THE HAGUE, Netherlands — A BT researcher who has been toying with containers for network functions virtualization (NFV) is finding the technology works as advertised.

"What we've seen so far are very positive results in terms of resource use, in terms of fast spinup times, and in terms of portability," said Louise Krug, a BT senior researcher for network infrastructure and innovation, in a session yesterday at the SDN World Congress.

She described two real-world NFV examples she's been studying. One was very specific, involving a large customer with branches all over the UK and a physical router in each branch. Because the routers are consistently underutilized, it's tempting to replace them with virtual routers, but that wouldn't be practical, Krug said.

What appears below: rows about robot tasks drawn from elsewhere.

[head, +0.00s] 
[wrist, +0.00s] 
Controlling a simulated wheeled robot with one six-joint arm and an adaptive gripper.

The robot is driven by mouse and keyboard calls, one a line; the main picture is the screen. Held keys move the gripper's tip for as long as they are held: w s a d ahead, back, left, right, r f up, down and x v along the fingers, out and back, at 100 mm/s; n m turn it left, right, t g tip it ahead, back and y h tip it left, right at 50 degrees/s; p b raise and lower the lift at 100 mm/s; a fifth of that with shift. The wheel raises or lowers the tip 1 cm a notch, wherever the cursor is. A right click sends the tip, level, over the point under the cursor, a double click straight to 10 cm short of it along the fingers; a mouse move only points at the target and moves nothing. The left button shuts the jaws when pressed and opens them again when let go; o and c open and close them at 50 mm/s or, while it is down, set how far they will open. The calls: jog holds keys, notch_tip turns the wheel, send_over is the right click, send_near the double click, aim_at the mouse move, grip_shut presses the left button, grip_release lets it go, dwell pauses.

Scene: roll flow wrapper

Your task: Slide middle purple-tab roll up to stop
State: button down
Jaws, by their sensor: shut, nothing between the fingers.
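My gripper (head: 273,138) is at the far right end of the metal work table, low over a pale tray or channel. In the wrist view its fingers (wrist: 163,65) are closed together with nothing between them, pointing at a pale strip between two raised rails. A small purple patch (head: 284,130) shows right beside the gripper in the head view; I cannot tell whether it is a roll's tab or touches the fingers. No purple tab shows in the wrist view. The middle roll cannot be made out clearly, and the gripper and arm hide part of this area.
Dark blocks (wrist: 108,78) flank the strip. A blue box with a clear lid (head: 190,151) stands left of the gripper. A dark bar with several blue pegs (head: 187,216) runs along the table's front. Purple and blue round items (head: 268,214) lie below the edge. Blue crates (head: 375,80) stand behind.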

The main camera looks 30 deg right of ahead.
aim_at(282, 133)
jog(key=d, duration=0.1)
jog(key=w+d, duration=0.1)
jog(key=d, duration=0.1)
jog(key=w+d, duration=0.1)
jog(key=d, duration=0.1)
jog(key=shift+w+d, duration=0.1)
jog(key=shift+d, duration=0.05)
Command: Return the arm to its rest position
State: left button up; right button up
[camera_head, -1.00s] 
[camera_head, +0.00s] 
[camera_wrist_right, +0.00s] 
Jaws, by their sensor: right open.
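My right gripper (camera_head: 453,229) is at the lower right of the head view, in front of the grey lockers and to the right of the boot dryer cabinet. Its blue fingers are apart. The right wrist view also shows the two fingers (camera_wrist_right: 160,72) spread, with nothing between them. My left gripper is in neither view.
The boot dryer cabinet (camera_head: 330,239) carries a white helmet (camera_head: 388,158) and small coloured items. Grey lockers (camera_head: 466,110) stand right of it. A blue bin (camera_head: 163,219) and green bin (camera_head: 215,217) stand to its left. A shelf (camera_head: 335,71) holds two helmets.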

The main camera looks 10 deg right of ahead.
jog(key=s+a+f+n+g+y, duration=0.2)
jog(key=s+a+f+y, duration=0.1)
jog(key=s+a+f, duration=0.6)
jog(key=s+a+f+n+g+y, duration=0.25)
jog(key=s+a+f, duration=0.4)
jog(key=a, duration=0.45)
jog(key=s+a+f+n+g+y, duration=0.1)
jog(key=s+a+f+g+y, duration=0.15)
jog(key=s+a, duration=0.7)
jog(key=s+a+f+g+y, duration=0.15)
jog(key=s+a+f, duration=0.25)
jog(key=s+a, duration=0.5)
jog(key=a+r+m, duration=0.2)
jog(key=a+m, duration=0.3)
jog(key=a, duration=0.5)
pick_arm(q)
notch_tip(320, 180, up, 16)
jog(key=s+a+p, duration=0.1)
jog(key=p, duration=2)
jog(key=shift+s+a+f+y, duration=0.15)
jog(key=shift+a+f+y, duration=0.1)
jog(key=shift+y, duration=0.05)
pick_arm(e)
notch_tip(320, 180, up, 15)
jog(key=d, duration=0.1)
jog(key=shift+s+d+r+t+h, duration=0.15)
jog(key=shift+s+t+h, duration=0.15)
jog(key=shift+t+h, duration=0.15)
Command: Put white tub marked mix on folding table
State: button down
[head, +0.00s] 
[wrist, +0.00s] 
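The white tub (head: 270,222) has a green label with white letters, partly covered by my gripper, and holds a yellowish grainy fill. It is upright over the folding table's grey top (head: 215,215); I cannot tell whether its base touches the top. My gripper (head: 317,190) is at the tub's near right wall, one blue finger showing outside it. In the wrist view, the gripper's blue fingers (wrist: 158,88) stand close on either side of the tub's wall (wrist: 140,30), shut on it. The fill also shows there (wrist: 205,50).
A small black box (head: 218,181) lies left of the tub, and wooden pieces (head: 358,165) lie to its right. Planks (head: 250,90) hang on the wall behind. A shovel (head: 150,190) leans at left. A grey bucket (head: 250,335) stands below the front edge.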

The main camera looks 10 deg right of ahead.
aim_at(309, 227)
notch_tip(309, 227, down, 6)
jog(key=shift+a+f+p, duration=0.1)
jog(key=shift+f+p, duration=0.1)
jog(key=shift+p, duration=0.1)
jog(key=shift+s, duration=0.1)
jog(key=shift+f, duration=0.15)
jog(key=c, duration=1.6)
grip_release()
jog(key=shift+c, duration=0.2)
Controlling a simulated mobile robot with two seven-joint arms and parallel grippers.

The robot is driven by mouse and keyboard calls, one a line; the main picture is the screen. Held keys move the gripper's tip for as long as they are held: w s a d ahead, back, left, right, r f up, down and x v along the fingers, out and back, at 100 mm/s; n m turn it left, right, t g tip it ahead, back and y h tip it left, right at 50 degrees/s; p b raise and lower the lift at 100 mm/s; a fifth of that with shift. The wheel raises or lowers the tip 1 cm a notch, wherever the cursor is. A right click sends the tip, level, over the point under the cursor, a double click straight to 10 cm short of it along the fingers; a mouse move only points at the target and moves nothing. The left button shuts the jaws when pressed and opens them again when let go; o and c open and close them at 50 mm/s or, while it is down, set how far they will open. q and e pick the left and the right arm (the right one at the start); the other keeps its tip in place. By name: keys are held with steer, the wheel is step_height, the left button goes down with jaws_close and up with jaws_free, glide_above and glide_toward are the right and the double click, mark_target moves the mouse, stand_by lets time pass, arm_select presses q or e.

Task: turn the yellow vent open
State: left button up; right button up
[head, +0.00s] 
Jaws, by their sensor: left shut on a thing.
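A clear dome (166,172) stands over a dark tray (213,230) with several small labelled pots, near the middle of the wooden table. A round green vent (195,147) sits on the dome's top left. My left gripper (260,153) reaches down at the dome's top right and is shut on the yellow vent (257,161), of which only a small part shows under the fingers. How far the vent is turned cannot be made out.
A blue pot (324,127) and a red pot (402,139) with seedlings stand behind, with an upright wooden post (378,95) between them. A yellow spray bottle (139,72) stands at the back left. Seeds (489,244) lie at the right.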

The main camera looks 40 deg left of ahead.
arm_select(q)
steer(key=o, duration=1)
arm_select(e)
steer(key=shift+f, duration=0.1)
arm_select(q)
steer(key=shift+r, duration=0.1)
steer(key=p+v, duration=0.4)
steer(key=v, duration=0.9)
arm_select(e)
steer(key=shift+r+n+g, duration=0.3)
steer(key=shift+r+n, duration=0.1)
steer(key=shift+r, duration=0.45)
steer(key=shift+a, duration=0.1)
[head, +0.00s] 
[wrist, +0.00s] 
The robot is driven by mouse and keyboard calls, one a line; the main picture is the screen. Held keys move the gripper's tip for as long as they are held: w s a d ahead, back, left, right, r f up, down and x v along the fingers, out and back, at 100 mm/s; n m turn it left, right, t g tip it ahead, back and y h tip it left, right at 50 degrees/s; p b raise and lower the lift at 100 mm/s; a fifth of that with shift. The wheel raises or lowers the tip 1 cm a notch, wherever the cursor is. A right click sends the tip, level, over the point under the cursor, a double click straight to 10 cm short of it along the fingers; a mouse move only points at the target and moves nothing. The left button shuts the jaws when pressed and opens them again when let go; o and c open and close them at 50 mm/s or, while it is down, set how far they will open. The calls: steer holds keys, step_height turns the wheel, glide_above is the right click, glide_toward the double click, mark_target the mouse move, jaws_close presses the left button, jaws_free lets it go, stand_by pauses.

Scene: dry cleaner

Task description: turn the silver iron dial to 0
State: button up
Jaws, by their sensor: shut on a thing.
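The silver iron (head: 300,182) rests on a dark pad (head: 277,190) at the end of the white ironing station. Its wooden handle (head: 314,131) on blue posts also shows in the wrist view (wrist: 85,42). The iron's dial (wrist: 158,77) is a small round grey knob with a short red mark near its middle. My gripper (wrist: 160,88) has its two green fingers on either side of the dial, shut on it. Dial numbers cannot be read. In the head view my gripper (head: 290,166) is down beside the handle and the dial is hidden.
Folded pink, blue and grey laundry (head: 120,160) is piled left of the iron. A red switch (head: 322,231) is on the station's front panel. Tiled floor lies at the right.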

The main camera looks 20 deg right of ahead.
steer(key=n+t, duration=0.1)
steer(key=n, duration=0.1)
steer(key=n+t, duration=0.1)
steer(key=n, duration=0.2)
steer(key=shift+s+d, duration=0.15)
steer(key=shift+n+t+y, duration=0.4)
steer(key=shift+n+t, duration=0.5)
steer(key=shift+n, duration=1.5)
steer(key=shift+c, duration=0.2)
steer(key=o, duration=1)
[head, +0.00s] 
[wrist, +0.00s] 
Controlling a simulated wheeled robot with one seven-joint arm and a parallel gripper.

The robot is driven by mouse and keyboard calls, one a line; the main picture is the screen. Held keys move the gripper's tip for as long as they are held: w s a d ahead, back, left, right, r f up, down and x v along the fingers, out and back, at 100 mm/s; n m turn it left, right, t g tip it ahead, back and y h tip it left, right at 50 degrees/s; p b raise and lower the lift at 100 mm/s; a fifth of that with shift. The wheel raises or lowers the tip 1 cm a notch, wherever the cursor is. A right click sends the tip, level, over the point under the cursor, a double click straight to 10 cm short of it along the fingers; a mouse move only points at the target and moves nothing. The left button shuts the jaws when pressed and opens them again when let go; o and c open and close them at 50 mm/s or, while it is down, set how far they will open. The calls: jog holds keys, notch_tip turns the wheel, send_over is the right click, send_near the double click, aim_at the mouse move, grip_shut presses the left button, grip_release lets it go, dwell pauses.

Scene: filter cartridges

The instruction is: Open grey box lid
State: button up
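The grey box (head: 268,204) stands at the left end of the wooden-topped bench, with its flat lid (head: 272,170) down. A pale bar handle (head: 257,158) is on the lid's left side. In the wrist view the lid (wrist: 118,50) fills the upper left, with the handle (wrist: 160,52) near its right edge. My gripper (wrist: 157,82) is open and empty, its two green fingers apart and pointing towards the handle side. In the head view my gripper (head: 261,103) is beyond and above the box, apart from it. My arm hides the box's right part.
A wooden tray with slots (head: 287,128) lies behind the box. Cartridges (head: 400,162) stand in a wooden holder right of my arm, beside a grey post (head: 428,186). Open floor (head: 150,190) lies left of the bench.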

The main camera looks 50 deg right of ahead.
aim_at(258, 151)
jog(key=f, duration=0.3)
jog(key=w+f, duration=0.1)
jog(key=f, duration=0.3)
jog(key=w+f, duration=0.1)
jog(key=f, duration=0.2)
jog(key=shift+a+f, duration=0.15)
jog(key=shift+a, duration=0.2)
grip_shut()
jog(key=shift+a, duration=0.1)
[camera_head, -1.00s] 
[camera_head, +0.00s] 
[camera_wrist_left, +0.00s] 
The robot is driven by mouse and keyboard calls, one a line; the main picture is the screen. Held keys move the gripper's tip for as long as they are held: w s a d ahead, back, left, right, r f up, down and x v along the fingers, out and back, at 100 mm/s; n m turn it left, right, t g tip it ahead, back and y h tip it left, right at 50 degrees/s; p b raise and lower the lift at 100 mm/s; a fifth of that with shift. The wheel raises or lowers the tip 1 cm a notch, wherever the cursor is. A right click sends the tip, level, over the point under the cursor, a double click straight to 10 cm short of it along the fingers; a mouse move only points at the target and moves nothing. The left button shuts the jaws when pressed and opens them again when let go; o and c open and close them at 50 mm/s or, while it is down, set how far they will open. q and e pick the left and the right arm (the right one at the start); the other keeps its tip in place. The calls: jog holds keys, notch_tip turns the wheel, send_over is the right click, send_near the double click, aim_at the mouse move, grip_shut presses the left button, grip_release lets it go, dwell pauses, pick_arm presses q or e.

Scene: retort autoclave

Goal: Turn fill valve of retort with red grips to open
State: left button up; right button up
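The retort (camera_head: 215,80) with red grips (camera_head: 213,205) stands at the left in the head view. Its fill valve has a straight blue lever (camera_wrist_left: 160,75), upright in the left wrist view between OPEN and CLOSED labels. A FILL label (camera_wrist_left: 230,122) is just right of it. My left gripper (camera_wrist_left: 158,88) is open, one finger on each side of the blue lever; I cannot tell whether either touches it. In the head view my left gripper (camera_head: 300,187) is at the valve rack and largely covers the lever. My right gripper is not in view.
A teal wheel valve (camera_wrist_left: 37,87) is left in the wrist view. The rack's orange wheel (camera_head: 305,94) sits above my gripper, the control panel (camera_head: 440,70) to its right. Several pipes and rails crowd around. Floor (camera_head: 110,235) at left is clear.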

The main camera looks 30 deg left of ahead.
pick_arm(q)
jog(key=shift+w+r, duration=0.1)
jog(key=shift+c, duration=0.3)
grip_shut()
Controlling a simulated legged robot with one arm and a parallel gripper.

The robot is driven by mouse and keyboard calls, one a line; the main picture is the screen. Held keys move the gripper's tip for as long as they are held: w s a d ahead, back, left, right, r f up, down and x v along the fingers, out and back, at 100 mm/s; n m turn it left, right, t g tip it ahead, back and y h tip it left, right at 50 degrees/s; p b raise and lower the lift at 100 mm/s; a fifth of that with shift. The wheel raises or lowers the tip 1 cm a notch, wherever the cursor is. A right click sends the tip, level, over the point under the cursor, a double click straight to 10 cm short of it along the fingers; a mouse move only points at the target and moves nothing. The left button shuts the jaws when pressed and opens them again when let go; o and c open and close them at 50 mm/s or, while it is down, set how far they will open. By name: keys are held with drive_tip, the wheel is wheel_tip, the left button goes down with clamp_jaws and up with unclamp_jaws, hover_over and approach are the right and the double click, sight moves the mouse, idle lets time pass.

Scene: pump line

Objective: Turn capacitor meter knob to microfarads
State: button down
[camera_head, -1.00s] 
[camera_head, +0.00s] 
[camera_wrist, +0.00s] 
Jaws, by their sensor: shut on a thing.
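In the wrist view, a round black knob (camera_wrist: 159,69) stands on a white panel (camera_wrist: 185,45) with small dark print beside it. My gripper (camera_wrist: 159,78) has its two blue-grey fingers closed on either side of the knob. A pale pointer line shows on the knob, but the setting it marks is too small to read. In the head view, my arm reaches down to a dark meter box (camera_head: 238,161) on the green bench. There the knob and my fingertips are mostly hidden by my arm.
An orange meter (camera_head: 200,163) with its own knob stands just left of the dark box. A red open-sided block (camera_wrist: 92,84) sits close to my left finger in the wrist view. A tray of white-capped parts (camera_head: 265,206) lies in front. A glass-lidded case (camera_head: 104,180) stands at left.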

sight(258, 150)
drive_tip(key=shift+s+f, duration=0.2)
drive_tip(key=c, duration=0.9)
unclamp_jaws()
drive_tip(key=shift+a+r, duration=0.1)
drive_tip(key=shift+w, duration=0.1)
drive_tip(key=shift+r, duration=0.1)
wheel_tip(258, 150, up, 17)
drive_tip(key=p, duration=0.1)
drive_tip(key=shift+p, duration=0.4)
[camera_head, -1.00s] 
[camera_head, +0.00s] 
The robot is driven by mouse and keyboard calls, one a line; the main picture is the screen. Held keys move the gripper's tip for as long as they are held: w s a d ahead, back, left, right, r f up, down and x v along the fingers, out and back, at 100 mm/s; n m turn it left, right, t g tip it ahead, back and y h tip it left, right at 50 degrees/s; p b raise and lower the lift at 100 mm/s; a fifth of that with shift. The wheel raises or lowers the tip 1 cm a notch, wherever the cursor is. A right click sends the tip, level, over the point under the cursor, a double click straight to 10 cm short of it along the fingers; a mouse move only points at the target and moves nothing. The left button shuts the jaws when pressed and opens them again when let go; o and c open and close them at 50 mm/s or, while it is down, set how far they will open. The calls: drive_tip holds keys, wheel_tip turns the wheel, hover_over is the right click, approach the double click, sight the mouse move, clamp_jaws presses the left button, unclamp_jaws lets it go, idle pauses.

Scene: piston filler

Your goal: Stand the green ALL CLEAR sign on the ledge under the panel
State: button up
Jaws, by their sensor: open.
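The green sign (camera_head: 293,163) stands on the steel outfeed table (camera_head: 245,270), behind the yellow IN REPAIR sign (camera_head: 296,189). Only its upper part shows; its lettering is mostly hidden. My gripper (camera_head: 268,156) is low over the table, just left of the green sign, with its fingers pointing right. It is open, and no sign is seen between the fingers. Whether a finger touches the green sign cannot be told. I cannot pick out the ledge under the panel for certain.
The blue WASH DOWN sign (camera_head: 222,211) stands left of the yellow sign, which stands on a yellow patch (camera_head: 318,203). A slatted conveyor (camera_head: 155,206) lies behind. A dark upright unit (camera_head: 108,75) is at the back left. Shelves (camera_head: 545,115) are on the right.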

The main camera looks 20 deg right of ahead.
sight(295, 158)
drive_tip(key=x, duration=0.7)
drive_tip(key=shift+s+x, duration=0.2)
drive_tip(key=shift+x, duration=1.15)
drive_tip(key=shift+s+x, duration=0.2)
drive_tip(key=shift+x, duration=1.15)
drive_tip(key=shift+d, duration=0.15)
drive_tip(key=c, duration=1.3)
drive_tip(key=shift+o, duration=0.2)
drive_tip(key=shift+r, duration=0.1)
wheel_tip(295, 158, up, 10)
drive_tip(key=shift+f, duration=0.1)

"We found that to run this service on virtual routers in the cloud would take a terabyte of RAM to support 500 virtual routers," she said. It wouldn't be cheap. Containers, which could be created at the moment they're needed, could be an alternative.

The other scenario she discussed was an Internet of Things (IoT) gateway, where one container could send data to the cloud for analysis (think temperature or humidity kinds of data), while another container could be used as a firewall.

One question here is what happens when another edge device starts hogging bandwidth. Theoretically, containers should be isolated enough to not directly affect one another, and it should be possible to introduce a traffic-cop container to control the situation. Krug's dabbling so far has shown that memory and CPU performance can remain stable in these cases.

Overlays on Overlays

One potential drawback to containers is their networking, which is based on overlays.

"If we have overlays on overlays on overlays, we get inefficient use of bandwidth. That might not be a problem in the data center, but it certainly could be a problem in the wide-area network," Krug said.

Krug also warned about containers losing their "resource advantage." If you insist on guaranteeing a certain level of performance between containers, and if you build all containers to handle the maximum possible load, "suddenly the containers can end up taking as much resource as the virtual machine did," she said.

A microservices approach would help with resource utilization, since it would break applications down into smaller containers. But microservices could also cause a bit of angst.

"The vendors get scared we're just going to cherry-pick and buy one or two bits; the operators get scared there's going to be so much interprocess communication that everything's going to fall down," she said.